Deputy Sean Crowe has described Sinn Fein’s position of wanting to impose losses on senior bondholders following the banking collapse as the correct and legitimate approach in accordance with the evidence given to the Oireachtas Banking Inquiry.
The publication of the inquiry findings last week revealed that the National Treasury Management Agency (NTMA) told the Government in March 2011 the state could have saved more than €9 billion by imposing losses on senior debt holders at the six Irish banks.
At this time Sinn Fein were calling for the bond holders to be burned in direct opposition to the other three main parties Fine Gael, Labour and Fianna Fail who were against this line of action.
Deputy Crowe thinks the Government’s approach to the crisis was flawed and unjust.
“Inexplicably the Government in its wisdom, or in what many would describe as arrogance, ignored this important advice and decided to heap this private debt onto the shoulders of Irish taxpayers.
“The burn the bond holder’s position taken by the NTMA, mirrors what Sinn Féin, and a handful of others, were arguing for during that crucial time.
“We believed that those who created the crisis, including those who created the debt, should shoulder the burden of that financial loss.”
The failure to impose losses on senior bondholders to recoup some of the cost of the €64 billion bank bailout has been a source of political controversy since Fine Gael and Labour entered Government.
Instead of imposing “haircuts” as suggested by NTMA, Minister for Finance Michael Noonan drafted a plan for burden sharing of €3.7 billion worth of unsecured, unguaranteed senior debt connected with Anglo Irish Bank and Irish Nationwide (IBRC).
However, he pulled it at the last minute after the European Central Bank warned it would cut the billions in emergency liquidity assistance that had been advanced to Irish banks.
This was the second time that the ECB had blocked attempts by Ireland to burn senior bondholders but Deputy Crowe believes when push came to shove the Government took the side of the banks over its own people. He said.

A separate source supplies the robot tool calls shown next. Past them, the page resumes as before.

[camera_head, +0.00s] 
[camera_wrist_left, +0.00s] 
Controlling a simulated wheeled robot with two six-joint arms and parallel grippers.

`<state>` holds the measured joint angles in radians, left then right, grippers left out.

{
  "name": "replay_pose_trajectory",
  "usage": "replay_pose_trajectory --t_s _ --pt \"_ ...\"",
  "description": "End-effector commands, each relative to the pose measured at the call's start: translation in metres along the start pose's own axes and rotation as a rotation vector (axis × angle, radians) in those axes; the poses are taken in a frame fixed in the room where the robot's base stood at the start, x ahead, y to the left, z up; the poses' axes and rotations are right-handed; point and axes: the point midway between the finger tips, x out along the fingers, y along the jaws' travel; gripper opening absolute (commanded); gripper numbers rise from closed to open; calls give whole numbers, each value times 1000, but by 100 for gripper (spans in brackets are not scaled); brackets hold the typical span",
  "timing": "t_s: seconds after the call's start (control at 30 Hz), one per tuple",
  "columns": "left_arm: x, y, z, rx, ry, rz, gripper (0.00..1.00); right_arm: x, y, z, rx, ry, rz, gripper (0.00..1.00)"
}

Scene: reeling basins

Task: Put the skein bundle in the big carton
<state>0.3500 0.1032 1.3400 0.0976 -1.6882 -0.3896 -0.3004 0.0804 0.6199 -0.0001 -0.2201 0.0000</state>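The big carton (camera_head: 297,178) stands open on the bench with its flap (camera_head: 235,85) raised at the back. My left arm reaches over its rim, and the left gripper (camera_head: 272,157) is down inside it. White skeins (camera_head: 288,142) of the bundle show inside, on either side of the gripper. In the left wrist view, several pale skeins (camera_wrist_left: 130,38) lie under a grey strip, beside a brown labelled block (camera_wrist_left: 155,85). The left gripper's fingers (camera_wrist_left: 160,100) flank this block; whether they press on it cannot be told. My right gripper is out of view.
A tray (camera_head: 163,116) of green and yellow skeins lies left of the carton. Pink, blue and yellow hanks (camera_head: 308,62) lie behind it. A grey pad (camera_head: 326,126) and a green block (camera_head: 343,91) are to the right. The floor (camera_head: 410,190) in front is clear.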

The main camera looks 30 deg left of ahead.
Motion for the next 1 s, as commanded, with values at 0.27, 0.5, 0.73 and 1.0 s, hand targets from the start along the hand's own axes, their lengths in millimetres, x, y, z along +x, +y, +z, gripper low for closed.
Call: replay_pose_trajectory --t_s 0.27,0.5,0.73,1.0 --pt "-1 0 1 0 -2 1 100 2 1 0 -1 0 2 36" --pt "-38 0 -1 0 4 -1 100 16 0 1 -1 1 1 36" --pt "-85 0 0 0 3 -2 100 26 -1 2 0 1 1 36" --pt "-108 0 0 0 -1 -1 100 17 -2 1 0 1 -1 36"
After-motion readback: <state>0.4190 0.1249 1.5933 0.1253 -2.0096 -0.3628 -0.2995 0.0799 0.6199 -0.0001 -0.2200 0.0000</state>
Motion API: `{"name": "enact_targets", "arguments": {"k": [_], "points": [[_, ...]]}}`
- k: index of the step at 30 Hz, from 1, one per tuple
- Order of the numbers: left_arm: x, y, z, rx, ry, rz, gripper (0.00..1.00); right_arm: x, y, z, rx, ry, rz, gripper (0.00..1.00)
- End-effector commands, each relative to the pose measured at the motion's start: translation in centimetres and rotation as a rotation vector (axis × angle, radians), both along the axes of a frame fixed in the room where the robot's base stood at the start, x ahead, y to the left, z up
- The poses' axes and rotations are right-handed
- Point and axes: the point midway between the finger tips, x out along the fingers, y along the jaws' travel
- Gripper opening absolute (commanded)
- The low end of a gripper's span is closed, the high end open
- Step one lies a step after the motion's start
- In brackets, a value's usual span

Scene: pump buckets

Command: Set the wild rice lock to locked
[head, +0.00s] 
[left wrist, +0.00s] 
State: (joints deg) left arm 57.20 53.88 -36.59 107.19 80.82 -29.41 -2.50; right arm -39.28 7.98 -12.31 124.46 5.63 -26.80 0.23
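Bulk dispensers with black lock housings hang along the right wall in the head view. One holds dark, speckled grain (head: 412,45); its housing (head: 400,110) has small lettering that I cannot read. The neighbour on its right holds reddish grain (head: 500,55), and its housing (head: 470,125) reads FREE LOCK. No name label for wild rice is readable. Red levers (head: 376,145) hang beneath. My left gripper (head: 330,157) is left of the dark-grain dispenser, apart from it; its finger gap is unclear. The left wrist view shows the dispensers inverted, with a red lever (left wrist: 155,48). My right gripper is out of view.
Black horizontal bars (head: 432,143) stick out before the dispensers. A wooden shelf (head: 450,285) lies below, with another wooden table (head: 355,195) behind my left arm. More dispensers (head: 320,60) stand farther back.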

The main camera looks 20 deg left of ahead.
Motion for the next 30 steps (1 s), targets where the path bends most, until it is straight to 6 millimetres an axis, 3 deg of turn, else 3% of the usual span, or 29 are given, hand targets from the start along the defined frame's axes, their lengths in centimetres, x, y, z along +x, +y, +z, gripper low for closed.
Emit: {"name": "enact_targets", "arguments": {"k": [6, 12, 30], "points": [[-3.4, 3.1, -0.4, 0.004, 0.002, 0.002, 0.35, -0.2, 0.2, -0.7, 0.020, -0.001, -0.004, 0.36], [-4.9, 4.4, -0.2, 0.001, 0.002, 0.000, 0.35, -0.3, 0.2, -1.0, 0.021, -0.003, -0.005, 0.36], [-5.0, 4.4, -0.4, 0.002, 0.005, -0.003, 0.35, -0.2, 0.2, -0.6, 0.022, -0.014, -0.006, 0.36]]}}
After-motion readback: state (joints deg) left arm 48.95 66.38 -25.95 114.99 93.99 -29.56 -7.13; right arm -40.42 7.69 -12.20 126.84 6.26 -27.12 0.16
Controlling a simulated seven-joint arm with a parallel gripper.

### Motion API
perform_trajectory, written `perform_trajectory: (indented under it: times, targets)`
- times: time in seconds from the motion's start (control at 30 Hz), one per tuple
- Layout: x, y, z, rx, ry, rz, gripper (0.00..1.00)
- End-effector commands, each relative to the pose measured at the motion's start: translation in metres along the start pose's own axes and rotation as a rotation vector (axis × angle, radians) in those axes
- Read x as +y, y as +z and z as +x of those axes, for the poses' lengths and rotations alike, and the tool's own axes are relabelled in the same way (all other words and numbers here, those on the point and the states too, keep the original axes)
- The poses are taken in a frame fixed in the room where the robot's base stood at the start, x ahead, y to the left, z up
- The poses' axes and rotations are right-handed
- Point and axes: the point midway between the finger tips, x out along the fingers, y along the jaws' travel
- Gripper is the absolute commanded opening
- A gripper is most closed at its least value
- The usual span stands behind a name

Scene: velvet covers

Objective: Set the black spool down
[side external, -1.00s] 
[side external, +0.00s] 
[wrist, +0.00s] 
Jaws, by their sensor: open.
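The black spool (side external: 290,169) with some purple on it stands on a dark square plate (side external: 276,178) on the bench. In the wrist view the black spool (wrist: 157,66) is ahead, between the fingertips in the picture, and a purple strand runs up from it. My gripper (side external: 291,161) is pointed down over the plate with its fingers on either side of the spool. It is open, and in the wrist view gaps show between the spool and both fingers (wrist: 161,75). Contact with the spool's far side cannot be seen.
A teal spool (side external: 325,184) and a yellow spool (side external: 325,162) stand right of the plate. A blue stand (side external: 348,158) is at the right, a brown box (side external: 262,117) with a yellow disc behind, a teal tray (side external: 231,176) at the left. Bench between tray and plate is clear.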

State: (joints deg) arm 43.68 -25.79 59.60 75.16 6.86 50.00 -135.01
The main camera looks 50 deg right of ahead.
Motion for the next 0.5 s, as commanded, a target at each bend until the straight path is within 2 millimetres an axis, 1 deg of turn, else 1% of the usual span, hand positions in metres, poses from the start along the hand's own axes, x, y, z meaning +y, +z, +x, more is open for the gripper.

“Government spokespersons smiled and peddled their lies on TV, radio and in the print media saying that it couldn’t be done, that it would destroy Irelands reputation, rubbishing the proposal, and calling us ‘economic illiterates’. It’s clear now who the economic illiterates were,” said Deputy Crowe.
“The Government and their elite advisors decided that the debt of a few wealthy individuals should be transferred and paid by the income of hard press Irish taxpayers.”
“The banking Inquiry may not have the delivered much in terms of agreement but at least some people will now realise that there were choices, and that the Government put the interests of the banks and speculators before the interests of ordinary tax paying workers.”